Earlier this week, a Senate Judiciary subcommittee, chaired by Sen. Sheldon Whitehouse (D-R.I.), held a hearing on campaign finance law enforcement. We submitted comments highlighting a few areas of common ground between the ACLU and proponents of campaign finance reform.

For instance, witnesses from the Department of Justice and Internal Revenue Service testified about “straw” or “conduit” contributions. These occur when an individual knowingly makes a contribution “in the name of another person” or allows her name to be used to make such a contribution (consider, for instance, a company that urges its employees to donate to a particular candidate on the understanding that the company will repay them for the contributions). The ACLU has certainly been a vocal defender of the First Amendment in the context of campaign finance, but we have never taken issue with the four-decade ban on these transactions.

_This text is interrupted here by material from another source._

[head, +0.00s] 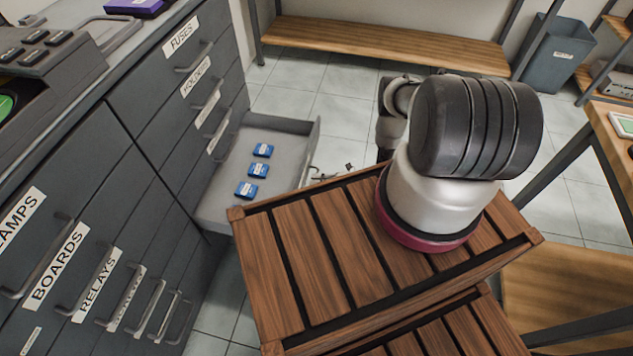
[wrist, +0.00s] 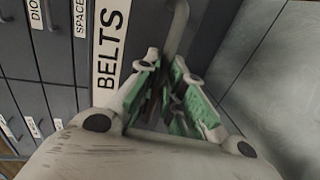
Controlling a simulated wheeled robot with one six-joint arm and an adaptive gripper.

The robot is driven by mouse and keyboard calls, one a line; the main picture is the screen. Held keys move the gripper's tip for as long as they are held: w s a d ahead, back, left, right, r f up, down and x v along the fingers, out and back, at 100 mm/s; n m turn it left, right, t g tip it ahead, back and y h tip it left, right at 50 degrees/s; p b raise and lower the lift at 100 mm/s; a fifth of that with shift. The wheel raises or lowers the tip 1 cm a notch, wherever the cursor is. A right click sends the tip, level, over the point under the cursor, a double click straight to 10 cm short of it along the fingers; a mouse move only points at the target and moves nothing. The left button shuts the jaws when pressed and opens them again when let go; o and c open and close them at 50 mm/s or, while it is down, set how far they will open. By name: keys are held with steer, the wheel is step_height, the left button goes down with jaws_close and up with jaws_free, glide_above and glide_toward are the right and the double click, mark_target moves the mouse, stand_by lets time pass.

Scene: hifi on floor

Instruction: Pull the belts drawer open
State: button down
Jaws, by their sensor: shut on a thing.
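The belts drawer's white BELTS label (wrist: 110,45) fills the upper middle of the wrist view. Beside it is the drawer's grey bar handle (wrist: 179,25). My gripper (wrist: 166,78), with green-lined fingers, is shut on this handle. In the head view one drawer (head: 228,172) stands pulled out from the grey cabinet, with several small blue boxes (head: 252,169) lying inside. Its label faces away, but its place fits the belts drawer. In the head view my arm and the wooden slats hide most of my gripper.
Other cabinet drawers, such as FUSES (head: 180,37) and BOARDS (head: 57,262), are closed. A wooden bench (head: 385,42) and a grey bin (head: 553,55) stand at the back. A wooden table (head: 612,130) is at the right. Tiled floor (head: 345,108) lies clear beyond the open drawer.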

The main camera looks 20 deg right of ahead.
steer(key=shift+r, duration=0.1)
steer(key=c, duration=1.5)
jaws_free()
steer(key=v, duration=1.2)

Right now, straw contributions are used to circumvent the strict limits on direct contributions to candidates (and the absolute ban on direct contributions by corporations or unions). But, even in a system of unlimited campaign contributions, they would present serious risks of corruption and should be prohibited. Why?

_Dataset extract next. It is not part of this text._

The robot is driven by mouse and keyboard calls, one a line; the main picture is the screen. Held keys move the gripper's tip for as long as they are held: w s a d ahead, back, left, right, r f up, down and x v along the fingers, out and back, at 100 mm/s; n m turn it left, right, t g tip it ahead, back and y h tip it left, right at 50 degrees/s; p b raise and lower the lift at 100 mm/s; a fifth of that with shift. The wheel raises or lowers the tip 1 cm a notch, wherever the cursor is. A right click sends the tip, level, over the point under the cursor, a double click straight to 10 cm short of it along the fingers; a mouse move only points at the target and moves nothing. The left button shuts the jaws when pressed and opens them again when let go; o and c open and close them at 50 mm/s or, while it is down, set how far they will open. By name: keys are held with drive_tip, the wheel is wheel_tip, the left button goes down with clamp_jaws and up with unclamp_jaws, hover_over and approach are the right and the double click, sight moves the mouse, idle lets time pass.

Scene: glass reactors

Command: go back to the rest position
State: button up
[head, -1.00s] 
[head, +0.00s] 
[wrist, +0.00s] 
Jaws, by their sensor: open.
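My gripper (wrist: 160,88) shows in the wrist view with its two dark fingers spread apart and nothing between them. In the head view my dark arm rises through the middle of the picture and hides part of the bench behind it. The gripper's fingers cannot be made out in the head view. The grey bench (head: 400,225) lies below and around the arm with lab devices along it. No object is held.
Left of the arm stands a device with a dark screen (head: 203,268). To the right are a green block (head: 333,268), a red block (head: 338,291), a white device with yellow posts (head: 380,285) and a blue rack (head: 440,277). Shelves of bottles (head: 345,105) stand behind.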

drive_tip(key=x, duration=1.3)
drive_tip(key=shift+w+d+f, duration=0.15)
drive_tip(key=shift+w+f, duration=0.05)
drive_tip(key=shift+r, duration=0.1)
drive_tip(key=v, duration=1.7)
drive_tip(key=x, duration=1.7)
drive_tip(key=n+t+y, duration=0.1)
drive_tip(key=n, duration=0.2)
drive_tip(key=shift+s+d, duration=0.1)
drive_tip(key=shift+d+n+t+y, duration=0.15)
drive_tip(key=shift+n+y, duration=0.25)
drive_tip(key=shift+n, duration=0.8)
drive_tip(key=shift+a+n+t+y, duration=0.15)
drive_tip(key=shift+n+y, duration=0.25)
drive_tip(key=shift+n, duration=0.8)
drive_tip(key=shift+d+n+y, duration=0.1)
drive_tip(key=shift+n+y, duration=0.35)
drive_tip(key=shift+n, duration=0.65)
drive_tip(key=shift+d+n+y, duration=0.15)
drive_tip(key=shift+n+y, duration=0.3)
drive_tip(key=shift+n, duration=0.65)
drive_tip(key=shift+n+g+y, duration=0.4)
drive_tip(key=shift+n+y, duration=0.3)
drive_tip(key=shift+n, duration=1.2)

First, and fundamentally, they shield the identity of the contributor. The ACLU has concerns with onerous disclosure requirements for small contributions and for independent political activity, but the public absolutely has an interest in knowing who might be donating money in an amount sufficient to influence a candidate’s actions in office. Straw contributions mask that information. Second, and perhaps less obvious, straw contributions can be used to hide the magnitude of a particular contribution. One big corrupting contribution gets broken up into a bunch of little innocuous contributions. Such a scheme can be used to hide out-and-out bribery. Big problem.

Relatedly, Whitehouse noted a variation on the straw contribution scheme, restrictions on which—depending on the circumstances—may also pass constitutional muster. There were allegations last election cycle that a few “Super PACs” (a frustratingly inaccurate term) were effectively shielding the identity of certain donors from disclosure by using the tax code to create shell organizations—named “501(c)(4)” groups after the relevant section of the code—that would receive anonymous donations and funnel the money to the Super PAC. The Super PAC would then report only the identity of the shell group, and not the identity of the real donor.

While there are numerous scenarios where 501(c)(4) organizations should absolutely be allowed to engage in political speech without disclosing their donors (the ACLU, for instance, should not be required to disclose its donors because it runs ads criticizing the main sponsor of a constitutional amendment banning flag “desecration”), it strikes me that true “identity laundering,” like that described above, could potentially violate the straw contribution prohibition.

Another area of possible common ground raised at the hearing involved the question of “coordination” between candidates and groups making independent expenditures. Under federal law, “independent” political expenditures (which are, by definition, express advocacy for or against a candidate) become in-kind direct contributions, subject to strict limits, when they are directed or assented to by the candidate they benefit (that is, “coordination”). The current coordination rules are, to put it diplomatically, complex, and, as the DOJ’s witness noted repeatedly, they need a clarity injection, stat. The ACLU’s First Amendment counsel and chief of staff for the Washington Legislative Office, Michael Macleod-Ball, agreed strongly in a blog post last year.

Crucially, we do need to be very careful on coordination. One of the witnesses, prominent academic and former Federal Election Commission Chair Bradley Smith, raised some absolutely valid and important concerns. Although much can be done to improve the coordination rules, he is right that the coordination rules must not go so far as to chill legitimate First Amendment activity. One coordination proposal in the 2001 McCain-Feingold bill would have, for instance, done exactly that. It would have made virtually any speech naming a candidate by a group that had any contact with that candidate a coordinated contribution, subject to strict limits or outright prohibition.

At the end of the day, the hearing showcased how, in the fight to protect the integrity of our elections and government, there is much we can do under existing law. We do not need new measures that would give the government the power to dictate who can speak (and how much they can speak) on core political issues, which is really what’s being advocated under the guise of campaign finance reform. That type of control is easily abused and fundamentally undemocratic, and is as dangerous as the many corrupt practices that we should absolutely fight to prohibit and punish.